Ennesimo tentativo fallito perché Francesco d’Assisi non è arruolabile sotto nessuna bandiera. Neanche sotto le insegne arcobaleno del pacifismo nostrano: basterebbe su questo punto sottolineare che Francesco non si presentò al Sultano Al Malik (era il 1219) per fare la pace tra cristiani e musulmani ma in quanto testimone della vera fede. Insomma voleva convertirlo al punto che si sarebbe sottomesso a un’ordalia, come riferisce la tradizione agiografica (su cui però gli storici sono scettici).

Non sono meno improbabili i vessilli delle schiere progressiste. Che in modo assai goffo da tempo tentano di strumentalizzare il Santo patrono d’Italia. Lo scorso Natale, ad esempio, quelli +Europa hanno fatto gli auguri social con il presepe arcobaleno (due Madonne e il Bambino, due San Giuseppe e il Bambino) e con una scritta che fa scempio della tradizione inaugurata proprio da Francesco a Greccio nel 1223: «Il bello delle tradizioni è che possono cambiare». Ma quando mai? È vero il contrario: le tradizioni sono tali perché resistono sempre uguali all’usura del tempo. Ma se uno non ci arriva, amen.

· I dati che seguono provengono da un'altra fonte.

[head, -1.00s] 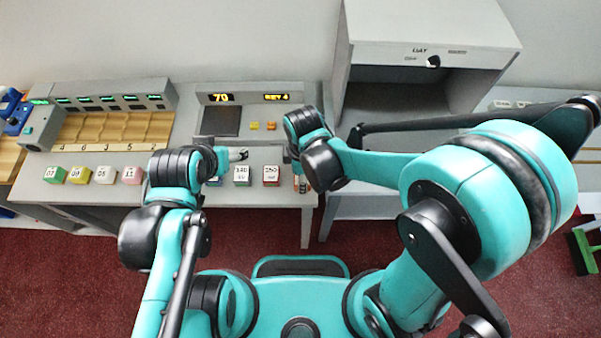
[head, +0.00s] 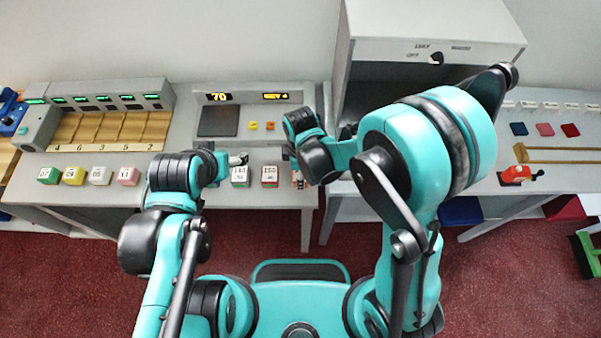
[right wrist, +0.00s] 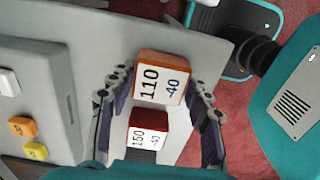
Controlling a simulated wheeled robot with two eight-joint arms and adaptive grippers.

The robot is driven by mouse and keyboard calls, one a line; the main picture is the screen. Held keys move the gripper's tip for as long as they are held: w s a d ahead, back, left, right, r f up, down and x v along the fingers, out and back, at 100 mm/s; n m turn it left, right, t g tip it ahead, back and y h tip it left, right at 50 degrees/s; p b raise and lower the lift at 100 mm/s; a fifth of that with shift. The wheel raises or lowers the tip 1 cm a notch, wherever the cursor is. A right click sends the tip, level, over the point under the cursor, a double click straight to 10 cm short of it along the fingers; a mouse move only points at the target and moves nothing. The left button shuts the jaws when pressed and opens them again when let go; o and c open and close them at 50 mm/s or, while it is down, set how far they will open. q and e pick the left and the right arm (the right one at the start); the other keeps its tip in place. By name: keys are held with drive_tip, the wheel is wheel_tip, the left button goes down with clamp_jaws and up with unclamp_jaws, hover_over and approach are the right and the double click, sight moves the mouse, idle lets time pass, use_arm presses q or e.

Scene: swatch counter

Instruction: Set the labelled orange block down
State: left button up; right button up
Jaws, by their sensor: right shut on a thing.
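The orange block (right wrist: 162,78), labelled 110 and -40, sits between the two fingers of my right gripper (right wrist: 160,90), which is shut on it. In the head view my right gripper (head: 299,177) is at the counter's right front corner, mostly hidden by its wrist. I cannot tell whether the block touches the counter. A red block (right wrist: 147,135), labelled 150, stands close beside it; it also shows in the head view (head: 270,176). My left gripper (head: 236,160) is over the counter, left of the red block; its fingers are too small to read.
Several coloured numbered blocks, such as a yellow one (head: 74,176), line the counter's (head: 190,185) left front. A console (head: 250,97) with a display stands behind. A grey cabinet (head: 430,30) is to the right.

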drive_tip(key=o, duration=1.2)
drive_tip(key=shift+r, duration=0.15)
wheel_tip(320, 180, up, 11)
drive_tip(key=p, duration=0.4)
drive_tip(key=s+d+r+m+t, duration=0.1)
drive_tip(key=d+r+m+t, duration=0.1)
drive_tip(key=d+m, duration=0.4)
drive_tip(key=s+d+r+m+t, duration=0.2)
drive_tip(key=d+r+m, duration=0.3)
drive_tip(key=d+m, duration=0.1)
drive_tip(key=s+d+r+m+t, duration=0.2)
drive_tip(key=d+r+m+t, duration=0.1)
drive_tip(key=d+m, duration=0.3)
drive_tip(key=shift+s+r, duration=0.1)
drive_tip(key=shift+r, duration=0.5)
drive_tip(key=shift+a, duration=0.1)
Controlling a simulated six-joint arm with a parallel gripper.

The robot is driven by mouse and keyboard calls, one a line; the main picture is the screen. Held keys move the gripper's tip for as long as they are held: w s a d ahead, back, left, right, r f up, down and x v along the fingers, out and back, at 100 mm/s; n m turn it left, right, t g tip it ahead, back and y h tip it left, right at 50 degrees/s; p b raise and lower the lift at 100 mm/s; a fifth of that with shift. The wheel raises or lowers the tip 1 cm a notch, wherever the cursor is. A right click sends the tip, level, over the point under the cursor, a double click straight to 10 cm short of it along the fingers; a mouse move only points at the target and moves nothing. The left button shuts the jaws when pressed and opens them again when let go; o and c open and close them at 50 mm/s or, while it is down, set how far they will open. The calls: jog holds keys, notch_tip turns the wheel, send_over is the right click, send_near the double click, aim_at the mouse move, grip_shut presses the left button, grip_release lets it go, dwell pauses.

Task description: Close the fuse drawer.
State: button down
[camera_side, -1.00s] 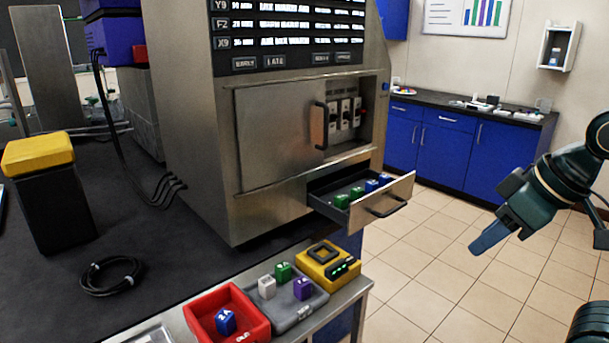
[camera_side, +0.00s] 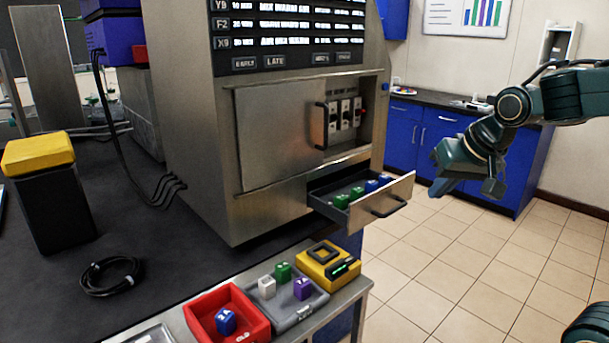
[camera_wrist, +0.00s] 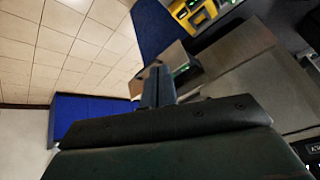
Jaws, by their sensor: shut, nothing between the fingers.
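The fuse drawer (camera_side: 378,203) stands pulled out from the lower front of the steel cabinet in the side view, with its handle (camera_side: 388,207) on the front panel. Green and blue fuses (camera_side: 356,193) lie inside it. My gripper (camera_side: 443,187) is shut and empty, to the right of the drawer front, with a visible gap in the side view. In the wrist view my shut fingers (camera_wrist: 158,87) point towards the drawer (camera_wrist: 166,58), covering part of it.
A cabinet door (camera_side: 280,130) with a handle is above the drawer, beside an open bay of switches (camera_side: 346,117). Below stand a red tray (camera_side: 255,320), a grey tray (camera_side: 311,303) with several cubes and a yellow device (camera_side: 328,262). Open floor lies right of the drawer.

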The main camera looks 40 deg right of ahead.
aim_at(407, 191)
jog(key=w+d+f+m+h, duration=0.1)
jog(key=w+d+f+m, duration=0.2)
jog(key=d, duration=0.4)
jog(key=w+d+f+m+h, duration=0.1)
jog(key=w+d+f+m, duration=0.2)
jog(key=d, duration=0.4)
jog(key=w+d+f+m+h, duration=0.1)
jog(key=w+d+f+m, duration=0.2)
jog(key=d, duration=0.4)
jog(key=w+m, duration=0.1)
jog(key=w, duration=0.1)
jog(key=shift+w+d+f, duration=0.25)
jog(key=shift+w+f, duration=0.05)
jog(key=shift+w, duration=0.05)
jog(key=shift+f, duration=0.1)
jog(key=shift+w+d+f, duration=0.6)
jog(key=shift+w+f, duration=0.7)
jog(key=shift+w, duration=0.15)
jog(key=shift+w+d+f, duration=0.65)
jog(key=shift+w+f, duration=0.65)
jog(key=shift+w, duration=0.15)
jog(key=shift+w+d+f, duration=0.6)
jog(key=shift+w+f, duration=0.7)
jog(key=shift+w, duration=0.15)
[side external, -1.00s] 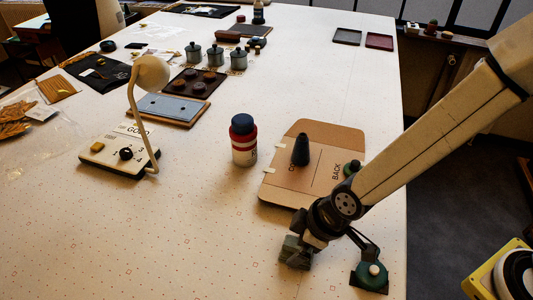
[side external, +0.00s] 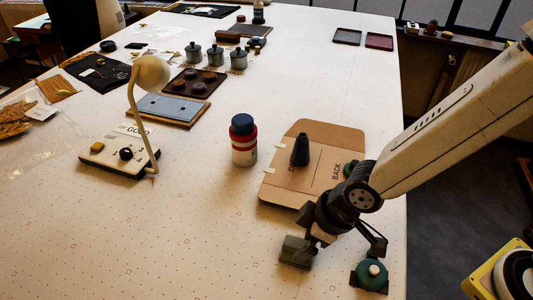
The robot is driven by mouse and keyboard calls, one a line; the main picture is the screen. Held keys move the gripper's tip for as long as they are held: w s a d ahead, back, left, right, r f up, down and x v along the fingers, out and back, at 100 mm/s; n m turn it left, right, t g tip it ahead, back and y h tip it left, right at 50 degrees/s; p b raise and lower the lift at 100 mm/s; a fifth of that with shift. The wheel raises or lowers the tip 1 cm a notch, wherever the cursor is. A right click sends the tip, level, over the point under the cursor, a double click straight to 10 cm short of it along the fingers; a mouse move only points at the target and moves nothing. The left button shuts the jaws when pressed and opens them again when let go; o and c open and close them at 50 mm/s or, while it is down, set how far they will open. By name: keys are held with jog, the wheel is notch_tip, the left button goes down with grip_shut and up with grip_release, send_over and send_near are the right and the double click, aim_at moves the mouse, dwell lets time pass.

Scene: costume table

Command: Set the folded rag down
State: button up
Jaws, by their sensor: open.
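The folded rag (side external: 295,251) is a small grey-green block near the front right of the white table (side external: 190,240). It appears to rest on the table top. My gripper (side external: 308,246) is open at the rag's upper right side, with its fingers just above or beside it. Whether a finger still touches the rag cannot be told at this size.
A green round object with a pale knob (side external: 371,275) stands close to the right of my gripper. A red-and-white jar (side external: 243,140) stands farther left. The table's front left is clear.

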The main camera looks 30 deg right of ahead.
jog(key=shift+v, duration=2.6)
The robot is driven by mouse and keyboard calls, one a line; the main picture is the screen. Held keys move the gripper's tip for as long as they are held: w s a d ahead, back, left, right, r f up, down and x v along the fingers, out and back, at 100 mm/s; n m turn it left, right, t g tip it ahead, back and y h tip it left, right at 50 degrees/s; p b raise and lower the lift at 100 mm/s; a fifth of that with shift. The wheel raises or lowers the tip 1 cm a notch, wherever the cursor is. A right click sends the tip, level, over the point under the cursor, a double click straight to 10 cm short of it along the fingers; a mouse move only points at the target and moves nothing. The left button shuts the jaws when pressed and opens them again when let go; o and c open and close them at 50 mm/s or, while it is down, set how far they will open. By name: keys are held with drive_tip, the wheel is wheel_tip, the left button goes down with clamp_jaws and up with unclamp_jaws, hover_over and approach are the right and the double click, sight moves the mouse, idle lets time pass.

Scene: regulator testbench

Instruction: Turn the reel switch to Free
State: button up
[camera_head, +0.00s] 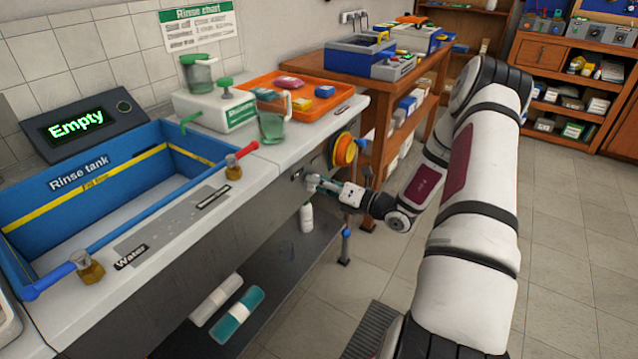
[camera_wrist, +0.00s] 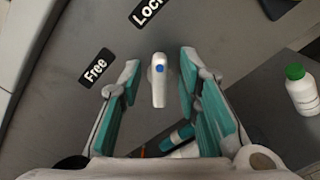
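The reel switch is a white lever (camera_wrist: 158,88) with a blue dot, on the grey panel in the wrist view. It lies upright in the picture, between my gripper's (camera_wrist: 160,62) two teal-padded fingers. The fingers are open, with a gap on each side of the lever. The "Free" label (camera_wrist: 96,68) is left of the lever, and the partly cut-off "Lock" label (camera_wrist: 148,10) is above it.
A white bottle with a green cap (camera_wrist: 302,92) stands to the right in the wrist view. The blue rinse tank (camera_head: 100,203) and orange tray (camera_head: 322,84) are on the bench top. A lower shelf (camera_head: 290,262) is under my gripper. Floor to the right is clear.

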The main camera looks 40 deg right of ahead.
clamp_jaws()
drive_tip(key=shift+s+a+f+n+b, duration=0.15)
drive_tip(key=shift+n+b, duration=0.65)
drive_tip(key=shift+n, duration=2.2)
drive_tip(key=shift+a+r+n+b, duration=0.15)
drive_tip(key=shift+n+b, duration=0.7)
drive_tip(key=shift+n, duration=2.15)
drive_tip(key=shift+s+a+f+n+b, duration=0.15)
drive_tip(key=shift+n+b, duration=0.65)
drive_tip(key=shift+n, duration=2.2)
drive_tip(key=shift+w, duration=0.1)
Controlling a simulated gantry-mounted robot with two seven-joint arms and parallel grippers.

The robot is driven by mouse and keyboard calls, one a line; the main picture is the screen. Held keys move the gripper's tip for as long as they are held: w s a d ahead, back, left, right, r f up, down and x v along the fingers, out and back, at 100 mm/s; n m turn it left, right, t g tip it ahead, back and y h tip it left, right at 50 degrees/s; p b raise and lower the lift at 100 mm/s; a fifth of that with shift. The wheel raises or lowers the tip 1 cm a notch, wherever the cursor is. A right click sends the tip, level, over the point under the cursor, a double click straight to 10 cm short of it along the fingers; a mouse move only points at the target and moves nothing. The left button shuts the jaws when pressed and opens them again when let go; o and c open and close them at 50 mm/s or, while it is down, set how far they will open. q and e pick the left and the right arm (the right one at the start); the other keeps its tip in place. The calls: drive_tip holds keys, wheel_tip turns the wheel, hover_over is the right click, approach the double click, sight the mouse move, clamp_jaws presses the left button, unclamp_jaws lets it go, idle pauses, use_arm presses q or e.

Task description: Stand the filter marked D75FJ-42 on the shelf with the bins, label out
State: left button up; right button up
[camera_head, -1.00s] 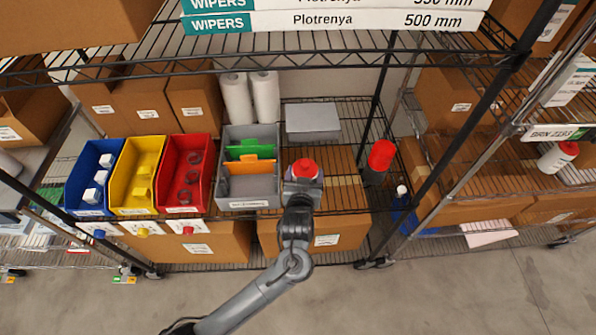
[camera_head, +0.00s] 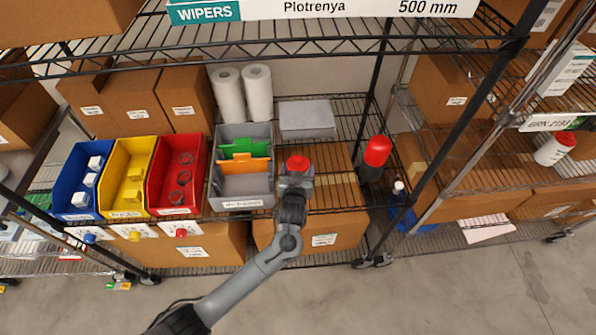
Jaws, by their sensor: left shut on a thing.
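A red-topped filter (camera_head: 298,162) is held upright in my left gripper (camera_head: 296,180), which is shut on it. They are at the front of the shelf with the bins (camera_head: 340,193), just right of the grey bin. The gripper hides most of the filter's body. I cannot read its marking, see which way its label faces, or tell whether its base touches the shelf. My right gripper is not in view.
Blue (camera_head: 84,180), yellow (camera_head: 128,180), red (camera_head: 177,178) and grey (camera_head: 241,187) bins stand left. A red and dark cylinder (camera_head: 376,152) stands at right. A grey box (camera_head: 306,119) is behind. A white, red-capped container (camera_head: 555,148) is on the right rack.

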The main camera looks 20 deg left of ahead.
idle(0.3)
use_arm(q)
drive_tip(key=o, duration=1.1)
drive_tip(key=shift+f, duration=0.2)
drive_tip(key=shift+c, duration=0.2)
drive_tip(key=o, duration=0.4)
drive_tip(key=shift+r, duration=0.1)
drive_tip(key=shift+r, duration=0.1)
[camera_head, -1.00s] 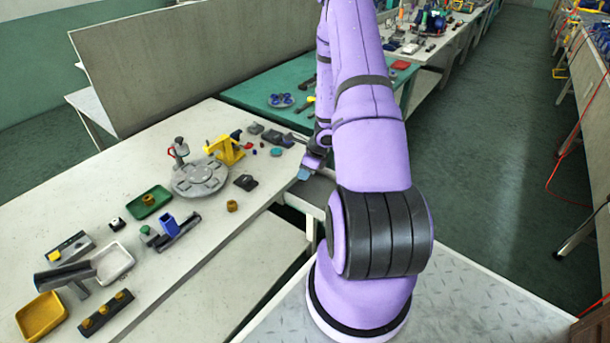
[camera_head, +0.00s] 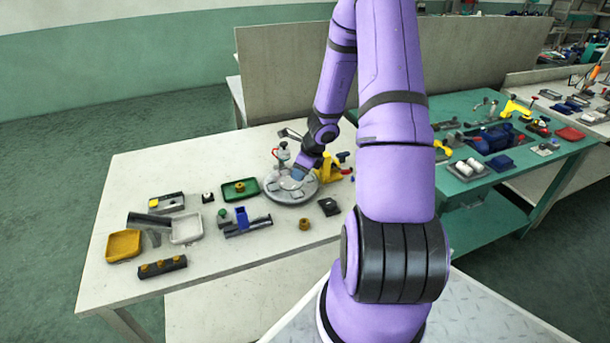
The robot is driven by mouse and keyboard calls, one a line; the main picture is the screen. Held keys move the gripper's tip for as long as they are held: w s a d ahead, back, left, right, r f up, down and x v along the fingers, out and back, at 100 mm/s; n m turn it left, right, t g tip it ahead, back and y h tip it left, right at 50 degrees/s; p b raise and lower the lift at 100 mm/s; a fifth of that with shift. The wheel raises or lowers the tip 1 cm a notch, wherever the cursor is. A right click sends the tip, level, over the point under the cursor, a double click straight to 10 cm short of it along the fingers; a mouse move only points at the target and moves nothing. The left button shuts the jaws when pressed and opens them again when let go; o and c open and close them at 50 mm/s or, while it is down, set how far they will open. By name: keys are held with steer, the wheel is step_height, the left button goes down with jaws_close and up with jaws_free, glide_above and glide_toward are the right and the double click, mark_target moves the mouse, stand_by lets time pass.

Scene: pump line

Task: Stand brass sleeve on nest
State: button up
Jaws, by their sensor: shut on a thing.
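My gripper (camera_head: 299,173) is low over the grey round plate (camera_head: 282,197), with a light blue tip. It is shut on something, but the piece between the fingers is too small and hidden to name. A short brass sleeve-like ring (camera_head: 305,223) stands on the white table in front of the plate. Another brass piece (camera_head: 240,186) lies in the green tray (camera_head: 252,192). A small black block (camera_head: 329,207) sits right of the plate and may be the nest; I cannot tell for sure.
A red-and-grey clamp (camera_head: 282,153) stands behind the plate and a yellow fixture (camera_head: 328,168) beside it, close to my gripper. A blue bracket (camera_head: 242,218), a black rail with brass knobs (camera_head: 162,267) and a yellow tray (camera_head: 124,246) lie left. The table's front strip is clear.

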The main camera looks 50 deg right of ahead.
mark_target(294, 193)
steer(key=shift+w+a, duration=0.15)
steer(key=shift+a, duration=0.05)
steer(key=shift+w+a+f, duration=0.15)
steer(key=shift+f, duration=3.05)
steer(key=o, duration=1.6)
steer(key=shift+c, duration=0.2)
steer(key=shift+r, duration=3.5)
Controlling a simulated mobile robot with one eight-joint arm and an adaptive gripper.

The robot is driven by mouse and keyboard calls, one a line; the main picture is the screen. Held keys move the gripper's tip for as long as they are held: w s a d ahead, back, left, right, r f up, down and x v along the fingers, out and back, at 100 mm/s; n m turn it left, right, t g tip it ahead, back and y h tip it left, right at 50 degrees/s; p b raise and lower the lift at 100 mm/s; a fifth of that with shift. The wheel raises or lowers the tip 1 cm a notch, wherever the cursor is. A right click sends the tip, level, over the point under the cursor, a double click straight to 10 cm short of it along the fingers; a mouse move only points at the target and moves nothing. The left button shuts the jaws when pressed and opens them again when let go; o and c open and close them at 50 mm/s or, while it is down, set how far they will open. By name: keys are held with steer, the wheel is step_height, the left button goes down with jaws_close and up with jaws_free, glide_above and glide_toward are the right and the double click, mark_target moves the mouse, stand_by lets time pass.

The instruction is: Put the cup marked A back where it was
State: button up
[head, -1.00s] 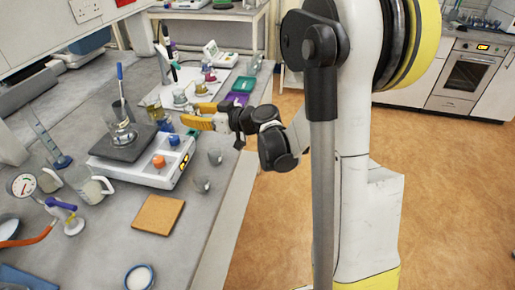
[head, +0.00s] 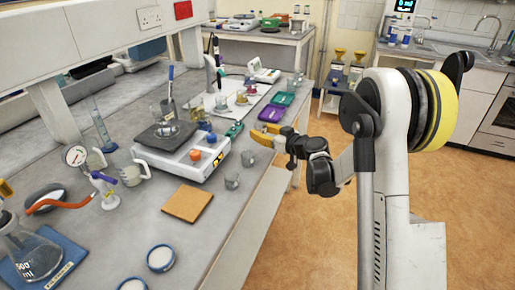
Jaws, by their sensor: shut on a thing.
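Two small grey cups, a nearer one (head: 231,181) and a farther one (head: 247,158), stand on the bench right of the balance. More small cups, one gold (head: 241,97) and one pinkish (head: 250,88), stand on a white sheet farther back. I cannot read a letter A on any cup.
The white balance (head: 182,158) carries a dark plate with a glass beaker (head: 169,124). A purple tray (head: 271,113) and a teal tray (head: 283,98) lie behind my gripper. A cork mat (head: 187,203) lies in front. The floor to the right is open.

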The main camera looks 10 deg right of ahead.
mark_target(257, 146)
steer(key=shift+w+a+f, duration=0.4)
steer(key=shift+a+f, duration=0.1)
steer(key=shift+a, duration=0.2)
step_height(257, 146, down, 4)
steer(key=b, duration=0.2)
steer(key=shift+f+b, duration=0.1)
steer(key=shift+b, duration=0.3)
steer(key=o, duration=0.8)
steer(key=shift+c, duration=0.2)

Accadde anche di peggio durante il dibattito sulla legge Zan. Il quotidiano La Stampa andò a cercare la regista Liliana Cavani per farle dire: «Il mio Francesco sta con Zan». Improbabile e anche un po’ ridicolo. Ma il tentativo di trasformare Francesco in un testimonial Lgbtq+ ci fu eccome. «In tutto il mio cinema – disse Cavani - e per tutti questi anni ho raccontato la tolleranza, la libertà di pensiero, i delitti che avvengono quando si prevaricano gli altri. Il mio Francesco (anzi i miei “Franceschi”, visto che per tre volte ho raccontato il poverello di Assisi) sono l’emblema di quanto fede e tolleranza possano e debbano coesistere». Liliana Cavani è stata tra coloro che più hanno manipolato con liberissima interpretazione la figura del Santo di Assisi, facendone addirittura un precursore del secolo dei Lumi.
Da ultimo anche i grillini si sono appropriati di Francesco. Beppe Grillo lo indicò come l’ispiratore del progetto 5Stelle di “abolizione” della povertà.

Marciando su Assisi, la città-santuario del Poverello, il fondatore del Movimento, in vesti pauperistiche medievaleggianti, sembrò un fra’ Dolcino resuscitato. Il vendicatore dei poveracci che, col reddito, avrebbero riacquisito il diritto a vivere. Sappiamo come è andata finire: un disastro Del resto c’è un’irresistibile tendenza, dalle parti della sinistra, a strumentalizzare il pauperismo di San Francesco. Dacia Maraini nel 2013 col suo libro Chiara di Assisi trasformò la fondatrice delle clarisse in una protofemminista addirittura accostabile all’icona Olympe de Gouges, che ebbe parte attiva nella Rivoluzione francese nel sostenere l’uguaglianza di genere.

Dacia Maraini così si beava della sua appropriazione indebita: «Il pensiero di Santa Chiara è talmente radicale che va al di là della religione: mette in discussione la proprietà privata, la famiglia, la gerarchia, il potere maschile. È veramente rivoluzionaria». Che dire: il medioevo che piace alla sinistra è quello che non è mai esistito. Tuttavia è verissimo che il francescanesimo fu fortemente rivoluzionario ma nel senso che operò una trasformazione radicale della spiritualità dell’epoca attraverso una nuova sensibilità cristocentrica. Ideologizzare quei fermenti è un errore prospettico che nessuno storico commetterebbe e forse neanche un propagandista di buon livello.

Questo per dire che fare di questi personaggi storici, fuori dalla dimensione religiosa in cui operarono, dei paladini di valori cari alla sinistra come l’uguaglianza, la povertà, la critica alle rigide regole del familismo medievale rappresenta un rischio grande, quello cioè di farli diventare “caricature” rispetto a ciò che furono in realtà.

Tornano in mente le lezioni del compianto Raoul Manselli che spiegava ai suoi studenti alla Sapienza quanto fosse medievale Francesco d’Assisi nel suo volere a tutti i costi che il papa approvasse la sua Regola al fine di distinguersi dai movimenti ereticali del XIII secolo. E affiorano alla memoria anche le interpretazioni di grandi storici come Gerges Duby e Franco Cardini su Francesco visto come miles Christi. Francesco illuminista? No, piuttosto cavaliere di Madonna Povertà, perfettamente inserito nel contesto del suo tempo, forse persino cultore della leggenda del Graal. In questo senso Francesco, alter Christus per eccellenza, non è dissimile dal puro di cuore Galahad né dal “puro folle” Perceval. Il suo percorso iniziatico, cominciato col bacio del lebbroso, termina nella chiesa diroccata di San Damiano in cui Francesco dialoga con il Crocifisso e comprende che la via da seguire è quella cristocentrica. Anche un altro storico, Giovanni Miccoli, ha rilevato come le aspirazioni giovanili di Francesco alla vita cavalleresca, riemergano nel suo linguaggio e anche nella sua attitudine a predicare in modo gioioso e ilare. Dunque, non accostiamo il Santo di Assisi a Voltaire, quando è semmai un testimone dell’anima cortese che diede luce al secolo in cui visse e operò.